- Proposed changes aimed at improving availability, accessibility, affordability, quality
- Recommendations developed through year-long community engagement process
The Arlington County Board today ratified advertisements of public hearings on proposed changes to the Zoning Ordinance and local child care Codes aimed at improving the availability, accessibility, affordability and quality of child care in Arlington.
The proposed changes arise from recommendations included in the Child Care Initiative Action Plan the Board accepted in July 2018, after a year-long community engagement process. The plan’s short-term recommendations include increasing flexibility in Zoning Ordinance provisions that regulate center-based and family-based child care programs in Arlington, and examining local child care regulations to incorporate Virginia state standards. The proposed changes are meant to eliminate perceived and actual barriers to child care in the County.
“The Child Care Initiative’s research, particularly the ‘Risk and Reach’ Study, confirmed that Arlington’s childcare crunch isn’t just an anecdotal challenge for individual families, it’s a systemic problem that affects Arlington’s economic competitiveness, and our goals of achieving equitable outcomes for all our kids and families,” said Board Member Katie Cristol, who proposed the initiative as the Board’s 2018 Chair. “These proposed changes to our Zoning Ordinance and Childcare Codes represent a coordinated, comprehensive approach to the problem, and reflect nearly two years of dedication, analysis and compromise among stakeholders in the initiative.”
The proposed changes are the result of a comprehensive outreach and engagement process that included parents, child care program staff, and other local stakeholders.

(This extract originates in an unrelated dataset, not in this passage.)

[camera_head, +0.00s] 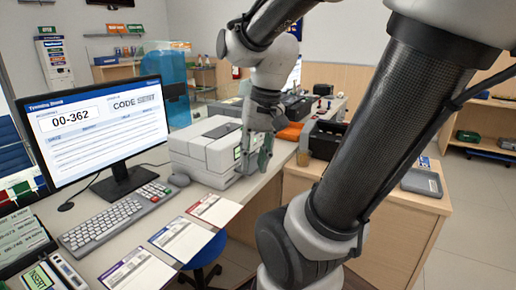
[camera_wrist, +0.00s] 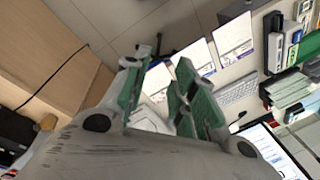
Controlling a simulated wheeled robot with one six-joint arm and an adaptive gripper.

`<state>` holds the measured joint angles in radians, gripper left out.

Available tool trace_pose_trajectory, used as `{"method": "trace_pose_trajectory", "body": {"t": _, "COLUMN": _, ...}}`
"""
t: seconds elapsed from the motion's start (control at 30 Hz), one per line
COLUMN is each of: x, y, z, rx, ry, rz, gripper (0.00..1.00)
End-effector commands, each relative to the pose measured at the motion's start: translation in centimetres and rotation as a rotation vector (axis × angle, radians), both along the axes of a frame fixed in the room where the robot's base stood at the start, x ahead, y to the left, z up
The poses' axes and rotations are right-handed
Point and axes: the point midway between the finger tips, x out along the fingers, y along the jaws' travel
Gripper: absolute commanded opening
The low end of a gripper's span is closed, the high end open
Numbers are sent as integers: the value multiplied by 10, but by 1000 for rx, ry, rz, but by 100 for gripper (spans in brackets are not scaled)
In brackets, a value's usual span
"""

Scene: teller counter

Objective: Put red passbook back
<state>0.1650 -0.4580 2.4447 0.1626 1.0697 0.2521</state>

“The hard work of a lot of people in this community, in partnership with our Department of Human Services, has produced proposed changes to the Zoning Ordinance and County Code that, if adopted next month by this Board, will improve child care options in Arlington for all our families,” Arlington County Board Chair Christian Dorsey said. “As a father, I know how stressful the hunt for high-quality, affordable child care can be. I am so proud of the creative, can-do approach of all those who participated in the Child Care Initiative. Arlington families, for years to come, will thank you for your efforts.“
The Board voted unanimously to ratify the Requests to Advertise for March public hearings on the proposed changes to the Zoning Ordinance and local child care Code. To read the staff reports, scroll to items No. 21, 22, and 23 on the Saturday, Feb. 23, 2019 County Board Meeting agenda.
- Creating one definition for all types of center-based child care programs, instead of the existing two definitions
- Amending the family day care home definition to better align with the Code of Virginia
- Allowing day (summer) camps as a by-right short-term use, rather than requiring a use permit
- Clarifying which child care programs are allowed as by-right, accessory uses, such as programs that provide care for children on an irregular basis and are not regulated by the County’s Child Care Office (i.e. fitness centers with a play room dedicated for children under adult supervision)
- Increasing the maximum number of children allowed in family day care homes from nine to 12
- Allowing by-right family day care homes for up to nine children, and requiring a use permit for family day care homes with 10-12 children
- Amending the parking requirement for child care centers from one parking space per employee to one space per eight children
- Allowing parking requirements for child care centers to be reduced through the use permit process under certain circumstances, such as proximity to a Metro station entrance or bus stop along a high-frequency bus route
- Allowing family day care homes with up to nine children by-right in RA7-16 Zoning District (not now allowed)
Local Child Care Code:
- Incorporating much of the Virginia Department of Social Services (VDSS) Standards for Licensed Child Day Centers into Chapter 52 of the Arlington County Code, except for teacher-to-child ratios, group sizes, and lead teacher qualifications
- Incorporating much of the VDSS Standards for Licensed Family Day Homes into Chapter 59 of the Arlington County Code, except for teacher-to-child ratios
If adopted, the Zoning Ordinance and local child care Code changes will be the first step in implementing the Child Care Initiative recommendations. Phase II recommendations will be considered later this year through 2020, and Phase III efforts will get underway in 2021 and beyond.
In spring 2017, the Board directed the County Manager to develop a work plan to guide efforts to expand and improve child care services in Arlington, including possible Zoning Ordinance and local child care Code changes. In summer 2017, the Child Care Initiative got underway, with the goal of developing an inclusive, integrated child care system that effectively serves all County families, with a focus on vulnerable populations.
An interdepartmental team working with the community researched demographics, land use, zoning, licensure and other issues. Based on input from this engagement, the Board accepted the Child Care Initiative Action Plan to increase the accessibility, availability, and quality of child care.